Economic & Market Overview
• Federal Reserve cuts rates: The Fed lowered short-term rates by 0.25%, signaling a gradual shift toward easier monetary policy. This helped support both stock and bond markets.
• Moderating but resilient economy: Economic growth showed signs of cooling, but consumer spending and services activity remained steady.
• Corporate earnings beat expectations: S&P 500 companies delivered roughly 5% year-over-year earnings growth, led by large technology and AI-related firms.
• Market rotation: After months of leadership by a few mega-cap stocks, smaller companies and value segments saw a rebound as investors broadened their focus.

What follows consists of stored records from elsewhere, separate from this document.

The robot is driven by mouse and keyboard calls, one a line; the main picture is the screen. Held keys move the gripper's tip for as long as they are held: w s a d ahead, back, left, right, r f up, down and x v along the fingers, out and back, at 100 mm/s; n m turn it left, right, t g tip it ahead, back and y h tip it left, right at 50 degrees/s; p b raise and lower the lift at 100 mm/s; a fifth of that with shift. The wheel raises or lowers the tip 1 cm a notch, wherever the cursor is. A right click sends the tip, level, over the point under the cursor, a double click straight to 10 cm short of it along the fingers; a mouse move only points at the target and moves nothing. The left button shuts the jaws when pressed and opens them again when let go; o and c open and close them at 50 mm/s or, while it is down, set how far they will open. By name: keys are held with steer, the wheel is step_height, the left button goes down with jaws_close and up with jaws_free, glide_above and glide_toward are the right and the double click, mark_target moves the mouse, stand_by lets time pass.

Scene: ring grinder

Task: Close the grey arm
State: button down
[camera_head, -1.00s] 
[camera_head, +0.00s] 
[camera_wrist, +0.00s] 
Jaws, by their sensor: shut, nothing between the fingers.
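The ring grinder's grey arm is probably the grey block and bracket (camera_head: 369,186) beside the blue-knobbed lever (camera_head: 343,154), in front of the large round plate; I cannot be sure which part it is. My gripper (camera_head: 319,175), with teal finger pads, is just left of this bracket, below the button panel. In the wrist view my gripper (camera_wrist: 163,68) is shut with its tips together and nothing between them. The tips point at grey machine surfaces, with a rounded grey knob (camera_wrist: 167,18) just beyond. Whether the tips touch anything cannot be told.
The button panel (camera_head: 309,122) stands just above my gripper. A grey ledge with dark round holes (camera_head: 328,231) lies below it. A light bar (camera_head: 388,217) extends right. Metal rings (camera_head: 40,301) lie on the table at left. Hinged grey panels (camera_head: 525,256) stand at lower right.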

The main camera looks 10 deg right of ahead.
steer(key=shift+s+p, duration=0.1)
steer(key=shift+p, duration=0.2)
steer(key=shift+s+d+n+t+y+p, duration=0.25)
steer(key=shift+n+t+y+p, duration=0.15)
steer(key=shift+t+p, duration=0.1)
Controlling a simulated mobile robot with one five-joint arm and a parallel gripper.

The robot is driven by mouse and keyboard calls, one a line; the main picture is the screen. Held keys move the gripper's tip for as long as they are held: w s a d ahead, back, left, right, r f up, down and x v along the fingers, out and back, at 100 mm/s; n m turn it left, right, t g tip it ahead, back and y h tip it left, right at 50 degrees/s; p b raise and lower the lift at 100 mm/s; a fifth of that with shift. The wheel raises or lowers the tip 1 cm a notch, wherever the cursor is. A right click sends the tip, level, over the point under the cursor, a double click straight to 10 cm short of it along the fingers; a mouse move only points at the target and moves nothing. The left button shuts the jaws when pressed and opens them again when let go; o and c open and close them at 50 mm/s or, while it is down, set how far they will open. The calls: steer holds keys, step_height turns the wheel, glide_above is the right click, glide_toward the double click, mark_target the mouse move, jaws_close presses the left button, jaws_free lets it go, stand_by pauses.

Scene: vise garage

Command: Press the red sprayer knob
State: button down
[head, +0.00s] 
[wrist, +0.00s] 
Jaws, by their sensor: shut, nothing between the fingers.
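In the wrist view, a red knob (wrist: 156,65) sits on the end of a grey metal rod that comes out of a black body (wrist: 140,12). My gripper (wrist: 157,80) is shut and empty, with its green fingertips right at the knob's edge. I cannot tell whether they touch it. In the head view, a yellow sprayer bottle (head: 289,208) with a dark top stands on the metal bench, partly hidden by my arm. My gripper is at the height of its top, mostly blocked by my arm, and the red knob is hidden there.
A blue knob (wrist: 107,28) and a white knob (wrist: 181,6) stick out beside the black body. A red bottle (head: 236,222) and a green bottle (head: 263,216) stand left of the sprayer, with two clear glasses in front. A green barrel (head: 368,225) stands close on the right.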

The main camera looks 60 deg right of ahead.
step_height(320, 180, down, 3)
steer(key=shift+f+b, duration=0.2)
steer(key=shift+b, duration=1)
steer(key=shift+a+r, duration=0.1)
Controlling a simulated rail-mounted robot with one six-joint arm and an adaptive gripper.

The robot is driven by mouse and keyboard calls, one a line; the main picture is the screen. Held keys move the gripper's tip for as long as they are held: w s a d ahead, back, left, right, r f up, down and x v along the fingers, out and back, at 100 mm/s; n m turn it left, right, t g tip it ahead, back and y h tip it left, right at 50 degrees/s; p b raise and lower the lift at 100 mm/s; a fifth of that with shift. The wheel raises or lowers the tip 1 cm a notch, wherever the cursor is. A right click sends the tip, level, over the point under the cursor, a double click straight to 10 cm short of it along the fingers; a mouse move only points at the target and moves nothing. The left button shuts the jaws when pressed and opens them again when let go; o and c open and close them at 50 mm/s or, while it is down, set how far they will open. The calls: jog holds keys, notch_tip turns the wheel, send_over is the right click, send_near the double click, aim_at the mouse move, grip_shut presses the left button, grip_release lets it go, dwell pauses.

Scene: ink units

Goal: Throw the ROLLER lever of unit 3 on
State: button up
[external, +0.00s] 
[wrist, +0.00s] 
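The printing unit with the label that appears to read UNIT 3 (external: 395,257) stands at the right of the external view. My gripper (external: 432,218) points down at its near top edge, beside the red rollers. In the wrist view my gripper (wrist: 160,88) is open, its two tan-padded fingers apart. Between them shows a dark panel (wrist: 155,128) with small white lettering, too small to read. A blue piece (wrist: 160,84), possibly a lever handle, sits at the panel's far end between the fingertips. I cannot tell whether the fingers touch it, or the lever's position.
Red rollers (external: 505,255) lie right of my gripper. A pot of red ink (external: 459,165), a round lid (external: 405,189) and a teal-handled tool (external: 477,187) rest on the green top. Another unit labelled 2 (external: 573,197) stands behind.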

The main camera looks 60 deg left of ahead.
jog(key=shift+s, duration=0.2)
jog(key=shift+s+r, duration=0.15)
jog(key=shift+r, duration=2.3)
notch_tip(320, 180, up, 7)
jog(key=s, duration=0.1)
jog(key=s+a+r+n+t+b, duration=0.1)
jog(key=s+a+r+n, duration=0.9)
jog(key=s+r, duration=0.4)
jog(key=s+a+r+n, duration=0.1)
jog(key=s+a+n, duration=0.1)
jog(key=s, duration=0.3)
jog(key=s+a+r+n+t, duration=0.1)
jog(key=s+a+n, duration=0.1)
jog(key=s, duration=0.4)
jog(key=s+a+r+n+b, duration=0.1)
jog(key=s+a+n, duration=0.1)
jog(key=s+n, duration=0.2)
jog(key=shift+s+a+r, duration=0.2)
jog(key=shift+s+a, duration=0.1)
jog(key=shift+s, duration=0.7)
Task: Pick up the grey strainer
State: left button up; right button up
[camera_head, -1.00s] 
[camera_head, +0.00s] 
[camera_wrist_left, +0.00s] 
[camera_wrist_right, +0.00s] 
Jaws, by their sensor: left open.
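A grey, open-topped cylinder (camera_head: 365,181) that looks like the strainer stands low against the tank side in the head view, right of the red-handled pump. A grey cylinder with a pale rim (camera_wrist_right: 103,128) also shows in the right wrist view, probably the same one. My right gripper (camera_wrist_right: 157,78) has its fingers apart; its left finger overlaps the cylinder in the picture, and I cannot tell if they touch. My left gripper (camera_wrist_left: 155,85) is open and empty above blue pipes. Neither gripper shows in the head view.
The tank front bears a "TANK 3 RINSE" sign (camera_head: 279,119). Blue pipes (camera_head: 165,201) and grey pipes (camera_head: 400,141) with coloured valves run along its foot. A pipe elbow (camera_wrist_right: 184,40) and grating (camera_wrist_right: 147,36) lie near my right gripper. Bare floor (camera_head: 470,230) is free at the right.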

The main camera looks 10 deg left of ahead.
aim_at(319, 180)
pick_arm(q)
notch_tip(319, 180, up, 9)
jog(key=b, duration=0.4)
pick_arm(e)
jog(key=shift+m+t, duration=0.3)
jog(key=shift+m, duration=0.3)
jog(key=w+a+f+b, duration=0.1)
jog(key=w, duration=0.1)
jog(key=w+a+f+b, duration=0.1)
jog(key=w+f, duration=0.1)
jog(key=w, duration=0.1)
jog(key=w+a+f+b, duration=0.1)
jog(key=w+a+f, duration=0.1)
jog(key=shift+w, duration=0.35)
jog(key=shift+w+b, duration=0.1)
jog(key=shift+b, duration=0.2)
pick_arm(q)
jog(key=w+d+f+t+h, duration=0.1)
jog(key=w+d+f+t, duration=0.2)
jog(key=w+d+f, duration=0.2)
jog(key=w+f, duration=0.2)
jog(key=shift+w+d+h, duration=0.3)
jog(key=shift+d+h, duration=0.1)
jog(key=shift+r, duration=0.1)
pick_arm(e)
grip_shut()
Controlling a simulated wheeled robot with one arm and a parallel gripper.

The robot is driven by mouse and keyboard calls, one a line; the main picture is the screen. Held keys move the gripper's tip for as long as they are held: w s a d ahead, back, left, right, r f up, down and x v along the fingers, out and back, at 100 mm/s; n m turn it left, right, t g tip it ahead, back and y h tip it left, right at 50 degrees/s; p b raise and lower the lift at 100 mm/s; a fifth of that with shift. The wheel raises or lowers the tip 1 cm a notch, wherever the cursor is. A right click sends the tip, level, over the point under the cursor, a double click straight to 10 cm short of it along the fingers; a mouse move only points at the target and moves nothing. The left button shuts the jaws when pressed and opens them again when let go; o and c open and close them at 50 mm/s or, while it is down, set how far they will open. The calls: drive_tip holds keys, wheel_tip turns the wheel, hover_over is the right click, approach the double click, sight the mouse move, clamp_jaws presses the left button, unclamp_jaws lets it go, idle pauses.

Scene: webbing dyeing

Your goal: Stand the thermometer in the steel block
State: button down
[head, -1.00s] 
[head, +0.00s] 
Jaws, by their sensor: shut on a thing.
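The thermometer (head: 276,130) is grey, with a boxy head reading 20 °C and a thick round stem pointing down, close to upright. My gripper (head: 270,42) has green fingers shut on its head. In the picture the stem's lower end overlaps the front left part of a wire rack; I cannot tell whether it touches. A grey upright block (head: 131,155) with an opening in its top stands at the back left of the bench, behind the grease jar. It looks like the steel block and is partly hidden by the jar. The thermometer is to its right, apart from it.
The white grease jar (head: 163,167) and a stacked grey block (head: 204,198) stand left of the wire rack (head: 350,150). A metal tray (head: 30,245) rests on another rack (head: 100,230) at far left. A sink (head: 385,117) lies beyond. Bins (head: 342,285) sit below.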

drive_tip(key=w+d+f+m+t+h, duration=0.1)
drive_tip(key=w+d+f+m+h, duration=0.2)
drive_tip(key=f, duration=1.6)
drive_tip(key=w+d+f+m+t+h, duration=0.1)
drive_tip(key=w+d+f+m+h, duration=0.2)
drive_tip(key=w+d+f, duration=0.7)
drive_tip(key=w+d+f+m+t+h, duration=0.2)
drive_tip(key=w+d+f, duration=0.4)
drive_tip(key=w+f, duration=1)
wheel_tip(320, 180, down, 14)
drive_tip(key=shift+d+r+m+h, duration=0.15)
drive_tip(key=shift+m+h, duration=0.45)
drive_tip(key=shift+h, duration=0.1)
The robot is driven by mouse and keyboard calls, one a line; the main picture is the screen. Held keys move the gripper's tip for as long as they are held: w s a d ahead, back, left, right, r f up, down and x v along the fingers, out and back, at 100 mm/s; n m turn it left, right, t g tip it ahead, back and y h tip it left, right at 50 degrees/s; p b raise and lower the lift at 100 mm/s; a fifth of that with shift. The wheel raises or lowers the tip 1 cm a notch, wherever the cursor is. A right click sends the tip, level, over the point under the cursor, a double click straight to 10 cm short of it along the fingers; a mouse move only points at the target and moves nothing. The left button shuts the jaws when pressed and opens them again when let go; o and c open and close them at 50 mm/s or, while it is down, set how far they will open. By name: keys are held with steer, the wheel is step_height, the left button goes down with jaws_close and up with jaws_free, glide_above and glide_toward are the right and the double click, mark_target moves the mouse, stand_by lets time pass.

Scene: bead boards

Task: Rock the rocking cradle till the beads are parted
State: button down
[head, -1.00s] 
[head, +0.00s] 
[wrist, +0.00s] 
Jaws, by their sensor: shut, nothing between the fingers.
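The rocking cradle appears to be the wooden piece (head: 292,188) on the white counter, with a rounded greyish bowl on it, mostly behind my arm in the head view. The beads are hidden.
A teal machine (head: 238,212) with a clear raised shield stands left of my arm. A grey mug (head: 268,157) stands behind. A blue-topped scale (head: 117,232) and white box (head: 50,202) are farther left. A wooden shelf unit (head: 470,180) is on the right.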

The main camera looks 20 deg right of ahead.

Quarterly Index Returns (Total Return)
Index | Q3 2025 Return | Notes |
---|---|---|
S&P 500 | ~ +8.0 % | Driven by strong tech earnings and Fed policy shift |
Russell 2000 (Small Cap) | ~ +12.4 % | Rebounded as investors rotated beyond large caps |
MSCI EAFE (International) | — | Lagged due to currency headwinds and slower growth |
Bloomberg Barclays U.S. Aggregate Bond | ~ +2.0 % | Benefited from lower interest rates |
*Returns are approximate and reflect index total returns. Individual portfolio performance will vary.*
Staying the Course
Market volatility can be unsettling in the moment, but reacting to short-term news often leads to poor timing and missed opportunities. Your portfolio is built to weather these fluctuations and stay aligned with your long-term financial goals. Periodic rebalancing and diversification help keep your plan on track—without needing to make emotional, short-term moves.
Looking Ahead
We expect markets to remain focused on the Fed’s policy path, corporate earnings trends, and global growth. While uncertainty will always be part of investing, maintaining discipline and perspective remains key to long-term success.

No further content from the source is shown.